REQUEST - Find the lines with "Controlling" in them and copy them out.

▼▼▼

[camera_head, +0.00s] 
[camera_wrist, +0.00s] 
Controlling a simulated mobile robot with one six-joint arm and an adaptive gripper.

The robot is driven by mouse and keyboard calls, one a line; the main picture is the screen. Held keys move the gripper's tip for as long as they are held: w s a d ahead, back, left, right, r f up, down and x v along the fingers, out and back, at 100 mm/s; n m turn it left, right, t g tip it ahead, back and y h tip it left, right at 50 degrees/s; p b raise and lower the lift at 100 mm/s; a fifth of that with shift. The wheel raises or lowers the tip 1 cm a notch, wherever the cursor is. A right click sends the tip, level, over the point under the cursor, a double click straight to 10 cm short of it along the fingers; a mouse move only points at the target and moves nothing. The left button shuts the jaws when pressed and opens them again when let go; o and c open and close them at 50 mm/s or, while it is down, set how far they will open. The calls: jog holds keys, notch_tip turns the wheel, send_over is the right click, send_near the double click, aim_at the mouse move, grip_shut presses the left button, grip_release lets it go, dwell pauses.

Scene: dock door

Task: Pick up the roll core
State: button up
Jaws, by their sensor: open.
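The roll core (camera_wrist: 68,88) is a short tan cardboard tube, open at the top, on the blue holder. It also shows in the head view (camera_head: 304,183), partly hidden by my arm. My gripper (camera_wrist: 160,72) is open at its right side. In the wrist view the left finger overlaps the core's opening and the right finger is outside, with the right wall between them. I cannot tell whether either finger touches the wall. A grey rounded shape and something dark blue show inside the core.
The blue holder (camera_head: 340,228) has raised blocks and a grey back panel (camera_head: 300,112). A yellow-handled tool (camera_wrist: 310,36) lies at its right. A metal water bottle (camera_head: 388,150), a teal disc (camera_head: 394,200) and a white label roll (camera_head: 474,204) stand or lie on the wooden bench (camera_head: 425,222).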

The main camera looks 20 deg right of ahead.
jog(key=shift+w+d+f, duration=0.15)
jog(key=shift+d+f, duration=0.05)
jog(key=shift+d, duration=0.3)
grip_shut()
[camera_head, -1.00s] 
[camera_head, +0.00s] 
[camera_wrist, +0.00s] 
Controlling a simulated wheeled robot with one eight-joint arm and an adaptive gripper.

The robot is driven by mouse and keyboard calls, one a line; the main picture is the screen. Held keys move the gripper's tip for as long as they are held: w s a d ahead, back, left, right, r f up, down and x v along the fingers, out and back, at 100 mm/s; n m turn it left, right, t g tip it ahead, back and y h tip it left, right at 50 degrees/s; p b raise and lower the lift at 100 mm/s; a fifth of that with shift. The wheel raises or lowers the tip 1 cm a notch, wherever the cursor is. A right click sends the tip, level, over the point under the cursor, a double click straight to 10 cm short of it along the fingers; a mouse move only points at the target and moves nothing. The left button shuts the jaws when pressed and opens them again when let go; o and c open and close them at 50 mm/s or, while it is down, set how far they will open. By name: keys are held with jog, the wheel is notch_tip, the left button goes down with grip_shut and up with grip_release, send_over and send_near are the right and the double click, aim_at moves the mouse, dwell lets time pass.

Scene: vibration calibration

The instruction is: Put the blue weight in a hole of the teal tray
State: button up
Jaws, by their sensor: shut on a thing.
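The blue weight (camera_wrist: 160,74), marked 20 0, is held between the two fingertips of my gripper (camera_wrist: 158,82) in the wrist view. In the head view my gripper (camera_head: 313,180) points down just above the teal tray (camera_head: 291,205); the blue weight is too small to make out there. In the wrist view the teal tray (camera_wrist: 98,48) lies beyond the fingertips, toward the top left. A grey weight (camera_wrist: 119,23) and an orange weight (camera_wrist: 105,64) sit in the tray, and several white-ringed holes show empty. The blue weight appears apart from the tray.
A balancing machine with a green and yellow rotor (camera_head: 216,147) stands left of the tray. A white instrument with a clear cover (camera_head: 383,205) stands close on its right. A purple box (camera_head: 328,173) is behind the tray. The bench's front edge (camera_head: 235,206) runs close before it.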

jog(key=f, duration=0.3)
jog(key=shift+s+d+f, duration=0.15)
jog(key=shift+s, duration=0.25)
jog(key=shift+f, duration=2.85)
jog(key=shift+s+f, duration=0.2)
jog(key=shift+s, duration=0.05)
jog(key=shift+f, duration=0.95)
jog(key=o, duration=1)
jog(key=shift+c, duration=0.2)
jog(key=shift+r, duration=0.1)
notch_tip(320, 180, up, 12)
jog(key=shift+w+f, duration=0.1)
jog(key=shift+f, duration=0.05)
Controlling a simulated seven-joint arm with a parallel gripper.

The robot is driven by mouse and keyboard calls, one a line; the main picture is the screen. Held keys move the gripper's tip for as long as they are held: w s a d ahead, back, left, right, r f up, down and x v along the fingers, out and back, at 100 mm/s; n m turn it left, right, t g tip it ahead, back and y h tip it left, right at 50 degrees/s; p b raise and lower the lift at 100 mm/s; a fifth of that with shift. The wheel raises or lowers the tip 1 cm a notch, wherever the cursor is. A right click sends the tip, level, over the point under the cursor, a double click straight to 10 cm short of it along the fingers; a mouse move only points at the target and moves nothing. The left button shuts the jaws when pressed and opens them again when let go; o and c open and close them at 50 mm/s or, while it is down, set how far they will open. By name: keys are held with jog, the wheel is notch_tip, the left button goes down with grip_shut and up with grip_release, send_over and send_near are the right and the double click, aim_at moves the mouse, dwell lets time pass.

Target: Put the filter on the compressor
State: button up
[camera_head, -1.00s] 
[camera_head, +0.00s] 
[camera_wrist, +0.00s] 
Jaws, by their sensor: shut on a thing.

▲▲▲

TASK SOLUTION -
Controlling a simulated mobile robot with one six-joint arm and an adaptive gripper.
Controlling a simulated wheeled robot with one eight-joint arm and an adaptive gripper.
Controlling a simulated seven-joint arm with a parallel gripper.

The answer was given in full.